-- START --

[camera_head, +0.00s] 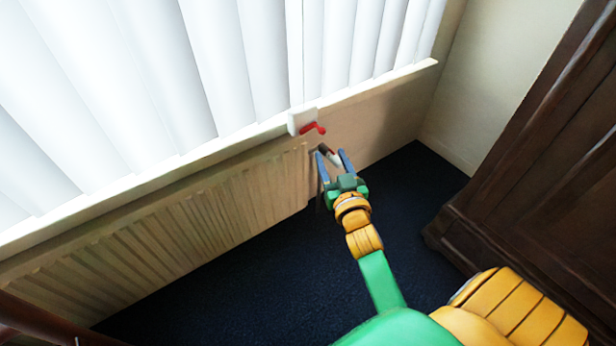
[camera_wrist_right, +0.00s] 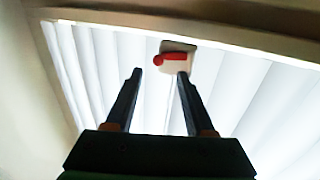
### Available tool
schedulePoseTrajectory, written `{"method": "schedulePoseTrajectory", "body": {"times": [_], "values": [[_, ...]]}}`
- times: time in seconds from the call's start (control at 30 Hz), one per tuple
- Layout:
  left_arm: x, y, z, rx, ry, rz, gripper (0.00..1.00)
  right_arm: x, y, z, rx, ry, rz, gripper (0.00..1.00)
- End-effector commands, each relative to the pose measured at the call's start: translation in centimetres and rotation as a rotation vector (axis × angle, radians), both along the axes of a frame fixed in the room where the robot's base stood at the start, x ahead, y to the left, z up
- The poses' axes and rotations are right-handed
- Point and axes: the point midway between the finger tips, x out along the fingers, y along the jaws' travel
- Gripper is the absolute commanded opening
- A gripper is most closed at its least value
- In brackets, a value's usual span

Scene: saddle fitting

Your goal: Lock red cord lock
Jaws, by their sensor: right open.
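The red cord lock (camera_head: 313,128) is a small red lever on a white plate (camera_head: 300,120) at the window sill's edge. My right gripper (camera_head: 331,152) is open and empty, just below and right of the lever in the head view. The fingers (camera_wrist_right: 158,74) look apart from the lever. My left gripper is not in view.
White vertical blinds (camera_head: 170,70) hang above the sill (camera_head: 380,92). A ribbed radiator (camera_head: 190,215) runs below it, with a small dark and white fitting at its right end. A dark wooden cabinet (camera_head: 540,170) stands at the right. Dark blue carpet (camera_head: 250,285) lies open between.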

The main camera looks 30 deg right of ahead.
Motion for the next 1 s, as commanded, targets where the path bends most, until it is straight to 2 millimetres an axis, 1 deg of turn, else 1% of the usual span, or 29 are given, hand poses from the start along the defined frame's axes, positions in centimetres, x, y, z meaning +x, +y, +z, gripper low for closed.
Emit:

-- END --
-- START --

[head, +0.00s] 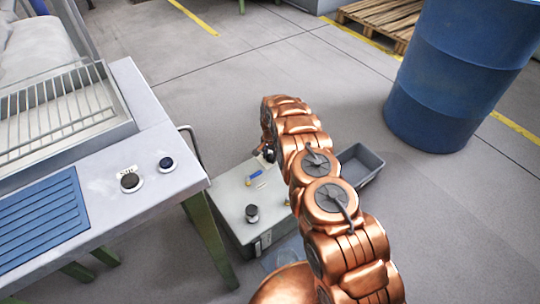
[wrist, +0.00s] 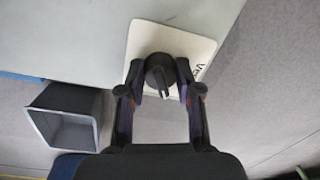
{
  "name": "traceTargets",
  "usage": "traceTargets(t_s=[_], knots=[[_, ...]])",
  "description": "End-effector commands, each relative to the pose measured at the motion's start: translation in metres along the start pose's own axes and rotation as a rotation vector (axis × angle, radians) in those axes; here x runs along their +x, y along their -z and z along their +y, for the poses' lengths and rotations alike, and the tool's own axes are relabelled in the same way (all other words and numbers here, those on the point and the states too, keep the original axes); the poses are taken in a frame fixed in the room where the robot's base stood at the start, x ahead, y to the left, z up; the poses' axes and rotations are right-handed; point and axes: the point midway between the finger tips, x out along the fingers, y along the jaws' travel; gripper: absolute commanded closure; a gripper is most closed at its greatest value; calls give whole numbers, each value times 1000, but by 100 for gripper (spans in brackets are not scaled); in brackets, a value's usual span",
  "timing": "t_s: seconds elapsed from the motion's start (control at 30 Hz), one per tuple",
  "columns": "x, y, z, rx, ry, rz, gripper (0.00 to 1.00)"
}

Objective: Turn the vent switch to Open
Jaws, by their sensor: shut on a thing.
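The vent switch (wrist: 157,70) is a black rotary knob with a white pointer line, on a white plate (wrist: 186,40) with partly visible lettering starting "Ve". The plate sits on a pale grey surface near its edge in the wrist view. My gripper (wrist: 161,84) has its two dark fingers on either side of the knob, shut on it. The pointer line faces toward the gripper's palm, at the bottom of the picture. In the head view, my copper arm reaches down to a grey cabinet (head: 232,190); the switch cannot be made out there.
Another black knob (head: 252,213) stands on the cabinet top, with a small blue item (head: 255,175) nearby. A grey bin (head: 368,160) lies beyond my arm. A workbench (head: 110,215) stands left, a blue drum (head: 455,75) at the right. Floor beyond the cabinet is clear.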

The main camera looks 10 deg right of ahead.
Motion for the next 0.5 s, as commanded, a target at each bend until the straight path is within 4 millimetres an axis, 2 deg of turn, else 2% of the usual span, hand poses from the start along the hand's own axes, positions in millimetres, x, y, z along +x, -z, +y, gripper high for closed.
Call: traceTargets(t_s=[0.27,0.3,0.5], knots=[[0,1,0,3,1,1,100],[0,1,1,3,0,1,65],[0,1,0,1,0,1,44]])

-- END --

- **What you have to do**
Pick out the lines containing the word "seconds" and show them.

- **Full output**
- times: time in seconds from the call's start (control at 30 Hz), one per tuple
  "timing": "t_s: seconds elapsed from the motion's start (control at 30 Hz), one per tuple",

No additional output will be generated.